**Written request**
Give back, exactly as it appears, the run of lines opening with the one containing "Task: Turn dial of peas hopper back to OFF" and closing with the one containing "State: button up". Nothing outside that run should appear.

**Data lines**
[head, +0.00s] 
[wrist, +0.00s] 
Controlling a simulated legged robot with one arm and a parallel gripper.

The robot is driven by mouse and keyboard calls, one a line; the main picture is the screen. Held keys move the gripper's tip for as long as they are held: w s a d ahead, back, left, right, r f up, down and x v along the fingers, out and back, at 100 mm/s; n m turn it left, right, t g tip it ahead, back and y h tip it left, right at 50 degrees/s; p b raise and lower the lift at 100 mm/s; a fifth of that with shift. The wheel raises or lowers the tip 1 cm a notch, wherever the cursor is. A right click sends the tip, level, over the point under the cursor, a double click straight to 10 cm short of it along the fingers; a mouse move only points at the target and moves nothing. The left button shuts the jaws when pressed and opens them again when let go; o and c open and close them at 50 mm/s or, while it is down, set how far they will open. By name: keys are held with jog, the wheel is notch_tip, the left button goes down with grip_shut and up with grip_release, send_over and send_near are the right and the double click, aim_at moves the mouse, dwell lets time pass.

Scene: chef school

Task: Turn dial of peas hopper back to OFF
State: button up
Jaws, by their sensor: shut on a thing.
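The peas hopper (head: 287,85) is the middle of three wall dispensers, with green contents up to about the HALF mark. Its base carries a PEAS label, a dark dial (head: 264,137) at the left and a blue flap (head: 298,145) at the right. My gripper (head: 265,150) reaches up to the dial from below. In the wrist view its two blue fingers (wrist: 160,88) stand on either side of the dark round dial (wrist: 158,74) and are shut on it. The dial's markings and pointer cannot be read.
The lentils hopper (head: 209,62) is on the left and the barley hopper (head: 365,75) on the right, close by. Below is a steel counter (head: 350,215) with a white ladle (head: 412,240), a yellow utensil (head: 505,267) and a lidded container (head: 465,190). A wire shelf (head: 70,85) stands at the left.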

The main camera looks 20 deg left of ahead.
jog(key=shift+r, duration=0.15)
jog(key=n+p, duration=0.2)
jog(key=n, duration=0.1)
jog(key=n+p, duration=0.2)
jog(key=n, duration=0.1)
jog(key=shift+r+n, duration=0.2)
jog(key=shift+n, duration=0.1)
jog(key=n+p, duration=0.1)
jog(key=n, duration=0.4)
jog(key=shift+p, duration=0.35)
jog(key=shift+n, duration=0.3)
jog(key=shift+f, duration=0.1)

**Solved problem**
Task: Turn dial of peas hopper back to OFF
State: button up

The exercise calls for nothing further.